• _THE PROBLEM_: Please quote exactly the lines below from the line containing "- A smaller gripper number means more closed" to the line containing "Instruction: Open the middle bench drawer", both lines included, and nothing else.

──────── EXTRACTED DATA ────────

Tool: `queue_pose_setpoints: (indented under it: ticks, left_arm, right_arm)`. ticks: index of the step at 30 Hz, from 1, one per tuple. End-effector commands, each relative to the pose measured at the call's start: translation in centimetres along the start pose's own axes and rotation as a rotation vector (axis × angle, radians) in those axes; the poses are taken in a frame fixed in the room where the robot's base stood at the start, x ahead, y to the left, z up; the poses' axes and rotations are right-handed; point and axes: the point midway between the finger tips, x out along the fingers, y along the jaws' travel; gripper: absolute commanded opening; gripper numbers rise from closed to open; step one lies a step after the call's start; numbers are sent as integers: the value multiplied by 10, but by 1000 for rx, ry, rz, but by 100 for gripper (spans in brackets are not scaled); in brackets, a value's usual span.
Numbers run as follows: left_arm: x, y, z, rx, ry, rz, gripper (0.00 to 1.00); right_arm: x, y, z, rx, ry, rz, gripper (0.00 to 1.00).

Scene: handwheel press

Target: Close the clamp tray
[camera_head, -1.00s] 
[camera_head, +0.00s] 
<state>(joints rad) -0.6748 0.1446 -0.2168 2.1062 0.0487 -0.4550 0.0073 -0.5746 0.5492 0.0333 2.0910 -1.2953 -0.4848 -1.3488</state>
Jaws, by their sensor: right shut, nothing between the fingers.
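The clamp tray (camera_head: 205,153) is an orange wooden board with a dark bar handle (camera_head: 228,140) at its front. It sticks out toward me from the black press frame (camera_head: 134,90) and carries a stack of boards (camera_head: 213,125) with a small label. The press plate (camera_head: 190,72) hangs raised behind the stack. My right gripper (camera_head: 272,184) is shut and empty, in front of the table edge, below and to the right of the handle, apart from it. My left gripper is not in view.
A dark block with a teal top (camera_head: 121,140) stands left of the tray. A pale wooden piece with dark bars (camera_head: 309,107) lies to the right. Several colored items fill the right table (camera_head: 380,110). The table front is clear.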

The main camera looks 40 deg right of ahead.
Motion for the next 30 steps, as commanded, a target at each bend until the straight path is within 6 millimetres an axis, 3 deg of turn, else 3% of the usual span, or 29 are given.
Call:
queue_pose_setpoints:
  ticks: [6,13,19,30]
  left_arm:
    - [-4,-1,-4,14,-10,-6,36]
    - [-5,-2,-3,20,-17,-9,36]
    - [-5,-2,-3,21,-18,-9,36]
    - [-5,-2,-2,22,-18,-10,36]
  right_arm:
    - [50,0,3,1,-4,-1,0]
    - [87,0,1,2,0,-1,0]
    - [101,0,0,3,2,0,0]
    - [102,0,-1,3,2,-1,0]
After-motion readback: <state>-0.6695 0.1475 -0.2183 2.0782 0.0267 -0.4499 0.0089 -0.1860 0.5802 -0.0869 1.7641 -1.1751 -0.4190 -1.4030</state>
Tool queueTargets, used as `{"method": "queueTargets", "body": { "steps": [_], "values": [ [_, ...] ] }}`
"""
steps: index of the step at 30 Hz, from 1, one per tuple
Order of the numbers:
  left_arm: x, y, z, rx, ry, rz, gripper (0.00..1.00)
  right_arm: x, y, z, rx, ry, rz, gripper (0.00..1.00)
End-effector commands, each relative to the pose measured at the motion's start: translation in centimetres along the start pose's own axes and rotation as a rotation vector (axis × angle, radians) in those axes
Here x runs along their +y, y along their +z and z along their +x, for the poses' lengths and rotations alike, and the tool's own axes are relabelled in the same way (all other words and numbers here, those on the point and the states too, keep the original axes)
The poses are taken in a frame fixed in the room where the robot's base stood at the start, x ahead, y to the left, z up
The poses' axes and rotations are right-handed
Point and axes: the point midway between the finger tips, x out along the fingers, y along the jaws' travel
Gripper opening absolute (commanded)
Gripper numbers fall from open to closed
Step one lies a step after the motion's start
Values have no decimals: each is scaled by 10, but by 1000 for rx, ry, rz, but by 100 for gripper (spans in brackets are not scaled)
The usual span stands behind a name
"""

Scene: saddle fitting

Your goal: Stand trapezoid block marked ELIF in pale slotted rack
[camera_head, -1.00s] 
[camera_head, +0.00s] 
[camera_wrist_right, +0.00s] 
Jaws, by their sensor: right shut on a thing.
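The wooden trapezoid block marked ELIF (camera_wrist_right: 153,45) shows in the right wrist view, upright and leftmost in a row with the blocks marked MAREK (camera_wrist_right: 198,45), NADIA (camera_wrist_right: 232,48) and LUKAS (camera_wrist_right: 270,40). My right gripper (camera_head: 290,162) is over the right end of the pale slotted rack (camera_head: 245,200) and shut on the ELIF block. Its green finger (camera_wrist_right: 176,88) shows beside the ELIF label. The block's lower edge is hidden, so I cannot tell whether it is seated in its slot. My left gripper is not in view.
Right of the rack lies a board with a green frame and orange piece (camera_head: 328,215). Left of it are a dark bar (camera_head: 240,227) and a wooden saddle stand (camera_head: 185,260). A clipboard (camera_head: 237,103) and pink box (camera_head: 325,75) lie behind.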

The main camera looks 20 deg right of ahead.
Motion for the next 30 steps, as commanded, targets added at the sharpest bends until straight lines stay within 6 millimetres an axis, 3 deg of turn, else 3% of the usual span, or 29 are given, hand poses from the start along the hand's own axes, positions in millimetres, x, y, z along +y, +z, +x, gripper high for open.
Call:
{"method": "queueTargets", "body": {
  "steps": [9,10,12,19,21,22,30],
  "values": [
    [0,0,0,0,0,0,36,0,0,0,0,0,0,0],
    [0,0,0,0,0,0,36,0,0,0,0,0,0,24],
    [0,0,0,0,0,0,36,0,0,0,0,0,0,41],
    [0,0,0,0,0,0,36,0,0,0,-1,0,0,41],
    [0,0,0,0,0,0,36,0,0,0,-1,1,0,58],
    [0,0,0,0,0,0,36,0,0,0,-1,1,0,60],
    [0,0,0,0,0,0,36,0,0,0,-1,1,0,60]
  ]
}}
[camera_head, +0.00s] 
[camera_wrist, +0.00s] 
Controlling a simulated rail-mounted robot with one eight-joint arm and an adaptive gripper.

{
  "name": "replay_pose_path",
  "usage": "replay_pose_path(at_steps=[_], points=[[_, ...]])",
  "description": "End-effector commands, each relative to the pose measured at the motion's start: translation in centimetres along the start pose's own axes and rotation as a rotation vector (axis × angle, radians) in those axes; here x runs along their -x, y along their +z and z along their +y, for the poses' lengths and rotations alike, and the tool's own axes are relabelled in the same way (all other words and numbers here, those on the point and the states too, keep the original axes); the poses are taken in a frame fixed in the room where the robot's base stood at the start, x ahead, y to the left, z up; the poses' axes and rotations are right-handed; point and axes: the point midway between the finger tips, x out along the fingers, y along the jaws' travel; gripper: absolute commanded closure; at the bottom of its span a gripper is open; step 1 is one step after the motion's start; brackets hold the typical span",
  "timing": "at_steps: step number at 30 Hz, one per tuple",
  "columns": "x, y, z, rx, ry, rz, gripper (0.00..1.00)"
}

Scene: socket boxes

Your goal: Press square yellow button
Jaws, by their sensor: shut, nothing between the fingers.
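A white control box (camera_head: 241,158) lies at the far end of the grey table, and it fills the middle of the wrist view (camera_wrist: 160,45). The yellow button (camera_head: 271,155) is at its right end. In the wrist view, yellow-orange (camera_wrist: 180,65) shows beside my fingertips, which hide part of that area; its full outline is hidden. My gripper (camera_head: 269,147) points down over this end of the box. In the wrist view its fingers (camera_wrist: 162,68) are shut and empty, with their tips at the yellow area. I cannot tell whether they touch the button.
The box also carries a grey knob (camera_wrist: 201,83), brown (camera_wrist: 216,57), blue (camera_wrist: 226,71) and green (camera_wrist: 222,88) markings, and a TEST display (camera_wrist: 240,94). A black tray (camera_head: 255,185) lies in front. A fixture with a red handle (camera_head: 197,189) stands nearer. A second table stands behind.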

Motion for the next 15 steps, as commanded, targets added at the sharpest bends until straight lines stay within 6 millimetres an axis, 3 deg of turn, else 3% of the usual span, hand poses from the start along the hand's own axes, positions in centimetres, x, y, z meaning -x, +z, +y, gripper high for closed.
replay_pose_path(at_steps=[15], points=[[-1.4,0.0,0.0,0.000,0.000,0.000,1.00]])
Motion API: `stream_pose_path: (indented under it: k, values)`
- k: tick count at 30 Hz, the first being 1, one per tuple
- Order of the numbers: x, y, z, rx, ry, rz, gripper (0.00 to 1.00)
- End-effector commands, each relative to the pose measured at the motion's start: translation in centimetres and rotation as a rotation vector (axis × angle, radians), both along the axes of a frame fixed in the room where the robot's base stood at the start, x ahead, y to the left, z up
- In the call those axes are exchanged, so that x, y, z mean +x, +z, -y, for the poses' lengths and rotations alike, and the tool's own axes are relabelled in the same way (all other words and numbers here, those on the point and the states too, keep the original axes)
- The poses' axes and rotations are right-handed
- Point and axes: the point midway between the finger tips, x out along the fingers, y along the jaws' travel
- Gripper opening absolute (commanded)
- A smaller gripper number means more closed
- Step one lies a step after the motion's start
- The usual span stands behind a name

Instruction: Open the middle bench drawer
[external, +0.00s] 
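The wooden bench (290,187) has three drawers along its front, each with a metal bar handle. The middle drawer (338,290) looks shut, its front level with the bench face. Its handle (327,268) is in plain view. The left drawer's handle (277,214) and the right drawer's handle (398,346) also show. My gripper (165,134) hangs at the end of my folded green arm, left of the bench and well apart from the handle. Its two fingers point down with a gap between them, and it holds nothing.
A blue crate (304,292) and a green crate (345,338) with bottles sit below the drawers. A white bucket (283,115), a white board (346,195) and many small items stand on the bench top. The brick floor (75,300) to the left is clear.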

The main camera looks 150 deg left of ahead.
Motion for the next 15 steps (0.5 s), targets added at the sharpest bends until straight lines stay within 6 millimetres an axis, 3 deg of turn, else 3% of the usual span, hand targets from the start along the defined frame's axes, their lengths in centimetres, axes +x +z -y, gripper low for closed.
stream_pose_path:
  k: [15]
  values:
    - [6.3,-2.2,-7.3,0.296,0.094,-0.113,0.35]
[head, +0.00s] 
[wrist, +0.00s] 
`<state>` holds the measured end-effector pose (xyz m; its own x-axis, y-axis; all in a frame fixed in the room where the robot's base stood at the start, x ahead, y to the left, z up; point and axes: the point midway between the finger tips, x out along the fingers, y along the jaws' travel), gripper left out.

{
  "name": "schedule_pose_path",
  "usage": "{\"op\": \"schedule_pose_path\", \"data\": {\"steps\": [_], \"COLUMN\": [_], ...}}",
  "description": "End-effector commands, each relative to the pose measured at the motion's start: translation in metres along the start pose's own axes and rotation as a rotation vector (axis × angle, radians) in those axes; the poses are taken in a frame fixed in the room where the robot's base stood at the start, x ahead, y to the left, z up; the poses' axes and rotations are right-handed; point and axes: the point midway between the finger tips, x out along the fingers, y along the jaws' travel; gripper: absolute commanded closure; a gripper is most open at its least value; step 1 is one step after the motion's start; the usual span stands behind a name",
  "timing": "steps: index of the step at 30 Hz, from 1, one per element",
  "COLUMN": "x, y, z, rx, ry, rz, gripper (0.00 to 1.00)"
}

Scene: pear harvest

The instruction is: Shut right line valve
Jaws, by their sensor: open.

────────

• _TASK SOLUTION_:
- A smaller gripper number means more closed
- Step one lies a step after the motion's start
- The usual span stands behind a name

Instruction: Open the middle bench drawer

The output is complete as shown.